→ TASK TO CARRY OUT:
Emit the entire listing verbatim.

- - - -

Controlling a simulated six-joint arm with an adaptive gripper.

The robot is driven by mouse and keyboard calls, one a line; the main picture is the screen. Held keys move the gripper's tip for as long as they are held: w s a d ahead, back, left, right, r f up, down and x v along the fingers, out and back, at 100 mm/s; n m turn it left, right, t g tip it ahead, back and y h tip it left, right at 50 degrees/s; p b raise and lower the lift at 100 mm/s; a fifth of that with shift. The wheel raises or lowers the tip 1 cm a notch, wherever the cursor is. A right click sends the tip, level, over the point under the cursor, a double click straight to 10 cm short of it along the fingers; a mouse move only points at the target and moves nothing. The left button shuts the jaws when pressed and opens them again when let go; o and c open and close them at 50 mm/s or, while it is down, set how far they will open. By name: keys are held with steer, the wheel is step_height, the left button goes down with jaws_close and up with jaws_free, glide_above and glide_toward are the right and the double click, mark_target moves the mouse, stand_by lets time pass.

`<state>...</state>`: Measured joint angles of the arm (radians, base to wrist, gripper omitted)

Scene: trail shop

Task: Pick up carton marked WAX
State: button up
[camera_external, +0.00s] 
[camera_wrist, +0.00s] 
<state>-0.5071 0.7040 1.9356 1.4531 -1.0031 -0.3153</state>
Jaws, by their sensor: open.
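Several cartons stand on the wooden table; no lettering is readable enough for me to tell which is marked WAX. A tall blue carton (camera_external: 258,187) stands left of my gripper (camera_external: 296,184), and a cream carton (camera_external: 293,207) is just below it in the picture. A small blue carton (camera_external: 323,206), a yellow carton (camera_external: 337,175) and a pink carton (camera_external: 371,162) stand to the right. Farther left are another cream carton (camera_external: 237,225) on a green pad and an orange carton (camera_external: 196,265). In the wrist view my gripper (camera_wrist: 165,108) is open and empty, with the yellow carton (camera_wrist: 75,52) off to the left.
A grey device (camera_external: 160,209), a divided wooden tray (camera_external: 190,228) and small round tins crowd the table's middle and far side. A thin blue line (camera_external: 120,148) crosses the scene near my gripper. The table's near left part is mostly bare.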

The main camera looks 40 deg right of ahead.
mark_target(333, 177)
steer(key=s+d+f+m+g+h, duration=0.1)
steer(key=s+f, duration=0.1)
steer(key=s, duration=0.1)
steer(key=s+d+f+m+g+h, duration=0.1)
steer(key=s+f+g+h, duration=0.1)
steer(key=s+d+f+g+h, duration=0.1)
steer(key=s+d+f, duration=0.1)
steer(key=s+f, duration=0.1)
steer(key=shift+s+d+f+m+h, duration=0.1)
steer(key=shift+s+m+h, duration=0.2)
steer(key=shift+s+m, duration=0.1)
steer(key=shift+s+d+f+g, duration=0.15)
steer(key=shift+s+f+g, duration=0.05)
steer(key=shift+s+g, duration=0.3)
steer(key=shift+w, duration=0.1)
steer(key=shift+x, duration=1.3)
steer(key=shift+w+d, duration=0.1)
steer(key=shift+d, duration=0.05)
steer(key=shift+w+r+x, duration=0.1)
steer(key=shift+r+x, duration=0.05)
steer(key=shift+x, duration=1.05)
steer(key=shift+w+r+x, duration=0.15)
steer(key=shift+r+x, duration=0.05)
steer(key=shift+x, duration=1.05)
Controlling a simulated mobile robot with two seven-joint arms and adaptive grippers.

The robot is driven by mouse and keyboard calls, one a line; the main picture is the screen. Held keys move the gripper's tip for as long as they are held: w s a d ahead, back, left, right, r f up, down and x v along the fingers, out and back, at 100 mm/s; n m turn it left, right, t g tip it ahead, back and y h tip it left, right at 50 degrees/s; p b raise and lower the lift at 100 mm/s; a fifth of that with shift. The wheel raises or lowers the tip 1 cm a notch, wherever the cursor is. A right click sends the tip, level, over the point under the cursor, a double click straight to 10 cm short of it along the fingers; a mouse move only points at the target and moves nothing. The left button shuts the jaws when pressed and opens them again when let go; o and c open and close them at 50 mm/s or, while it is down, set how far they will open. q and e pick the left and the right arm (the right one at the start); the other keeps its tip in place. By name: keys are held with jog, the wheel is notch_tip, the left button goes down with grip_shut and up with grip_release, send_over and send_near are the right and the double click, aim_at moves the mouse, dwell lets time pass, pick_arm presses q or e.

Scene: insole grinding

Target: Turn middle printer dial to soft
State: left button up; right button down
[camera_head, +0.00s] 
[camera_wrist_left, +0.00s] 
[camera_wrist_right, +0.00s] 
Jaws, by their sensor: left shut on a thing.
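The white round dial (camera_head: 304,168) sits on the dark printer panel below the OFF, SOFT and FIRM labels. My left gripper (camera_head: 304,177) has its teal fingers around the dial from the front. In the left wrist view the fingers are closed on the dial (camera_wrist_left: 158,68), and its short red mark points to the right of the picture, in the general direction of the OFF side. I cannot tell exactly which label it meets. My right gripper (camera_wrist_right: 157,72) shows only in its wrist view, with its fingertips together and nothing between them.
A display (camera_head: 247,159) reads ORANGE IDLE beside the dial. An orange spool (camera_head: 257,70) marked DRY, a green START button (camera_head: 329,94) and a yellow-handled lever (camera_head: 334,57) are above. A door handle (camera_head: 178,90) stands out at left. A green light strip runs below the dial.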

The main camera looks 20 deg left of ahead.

- - - -

→ FINAL ANSWER:
Controlling a simulated six-joint arm with an adaptive gripper.

The robot is driven by mouse and keyboard calls, one a line; the main picture is the screen. Held keys move the gripper's tip for as long as they are held: w s a d ahead, back, left, right, r f up, down and x v along the fingers, out and back, at 100 mm/s; n m turn it left, right, t g tip it ahead, back and y h tip it left, right at 50 degrees/s; p b raise and lower the lift at 100 mm/s; a fifth of that with shift. The wheel raises or lowers the tip 1 cm a notch, wherever the cursor is. A right click sends the tip, level, over the point under the cursor, a double click straight to 10 cm short of it along the fingers; a mouse move only points at the target and moves nothing. The left button shuts the jaws when pressed and opens them again when let go; o and c open and close them at 50 mm/s or, while it is down, set how far they will open. By name: keys are held with steer, the wheel is step_height, the left button goes down with jaws_close and up with jaws_free, glide_above and glide_toward are the right and the double click, mark_target moves the mouse, stand_by lets time pass.

`<state>...</state>`: Measured joint angles of the arm (radians, base to wrist, gripper omitted)

Scene: trail shop

Task: Pick up carton marked WAX
State: button up
[camera_external, +0.00s] 
[camera_wrist, +0.00s] 
<state>-0.5071 0.7040 1.9356 1.4531 -1.0031 -0.3153</state>
Jaws, by their sensor: open.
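Several cartons stand on the wooden table; no lettering is readable enough for me to tell which is marked WAX. A tall blue carton (camera_external: 258,187) stands left of my gripper (camera_external: 296,184), and a cream carton (camera_external: 293,207) is just below it in the picture. A small blue carton (camera_external: 323,206), a yellow carton (camera_external: 337,175) and a pink carton (camera_external: 371,162) stand to the right. Farther left are another cream carton (camera_external: 237,225) on a green pad and an orange carton (camera_external: 196,265). In the wrist view my gripper (camera_wrist: 165,108) is open and empty, with the yellow carton (camera_wrist: 75,52) off to the left.
A grey device (camera_external: 160,209), a divided wooden tray (camera_external: 190,228) and small round tins crowd the table's middle and far side. A thin blue line (camera_external: 120,148) crosses the scene near my gripper. The table's near left part is mostly bare.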

The main camera looks 40 deg right of ahead.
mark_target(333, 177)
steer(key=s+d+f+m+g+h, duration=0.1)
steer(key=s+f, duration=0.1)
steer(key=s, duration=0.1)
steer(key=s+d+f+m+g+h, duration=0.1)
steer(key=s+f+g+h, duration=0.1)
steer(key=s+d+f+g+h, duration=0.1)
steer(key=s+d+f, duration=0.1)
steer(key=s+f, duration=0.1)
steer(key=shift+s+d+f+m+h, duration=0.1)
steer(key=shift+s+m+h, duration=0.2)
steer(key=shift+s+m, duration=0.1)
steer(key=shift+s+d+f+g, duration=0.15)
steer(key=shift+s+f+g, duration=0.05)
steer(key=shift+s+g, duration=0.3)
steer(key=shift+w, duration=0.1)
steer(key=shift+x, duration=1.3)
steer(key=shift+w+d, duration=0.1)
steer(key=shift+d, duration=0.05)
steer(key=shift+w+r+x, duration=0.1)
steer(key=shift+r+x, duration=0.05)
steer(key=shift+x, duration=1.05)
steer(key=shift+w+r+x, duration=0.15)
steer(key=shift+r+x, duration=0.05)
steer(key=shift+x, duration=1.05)
Controlling a simulated mobile robot with two seven-joint arms and adaptive grippers.

The robot is driven by mouse and keyboard calls, one a line; the main picture is the screen. Held keys move the gripper's tip for as long as they are held: w s a d ahead, back, left, right, r f up, down and x v along the fingers, out and back, at 100 mm/s; n m turn it left, right, t g tip it ahead, back and y h tip it left, right at 50 degrees/s; p b raise and lower the lift at 100 mm/s; a fifth of that with shift. The wheel raises or lowers the tip 1 cm a notch, wherever the cursor is. A right click sends the tip, level, over the point under the cursor, a double click straight to 10 cm short of it along the fingers; a mouse move only points at the target and moves nothing. The left button shuts the jaws when pressed and opens them again when let go; o and c open and close them at 50 mm/s or, while it is down, set how far they will open. q and e pick the left and the right arm (the right one at the start); the other keeps its tip in place. By name: keys are held with jog, the wheel is notch_tip, the left button goes down with grip_shut and up with grip_release, send_over and send_near are the right and the double click, aim_at moves the mouse, dwell lets time pass, pick_arm presses q or e.

Scene: insole grinding

Target: Turn middle printer dial to soft
State: left button up; right button down
[camera_head, +0.00s] 
[camera_wrist_left, +0.00s] 
[camera_wrist_right, +0.00s] 
Jaws, by their sensor: left shut on a thing.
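The white round dial (camera_head: 304,168) sits on the dark printer panel below the OFF, SOFT and FIRM labels. My left gripper (camera_head: 304,177) has its teal fingers around the dial from the front. In the left wrist view the fingers are closed on the dial (camera_wrist_left: 158,68), and its short red mark points to the right of the picture, in the general direction of the OFF side. I cannot tell exactly which label it meets. My right gripper (camera_wrist_right: 157,72) shows only in its wrist view, with its fingertips together and nothing between them.
A display (camera_head: 247,159) reads ORANGE IDLE beside the dial. An orange spool (camera_head: 257,70) marked DRY, a green START button (camera_head: 329,94) and a yellow-handled lever (camera_head: 334,57) are above. A door handle (camera_head: 178,90) stands out at left. A green light strip runs below the dial.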

The main camera looks 20 deg left of ahead.

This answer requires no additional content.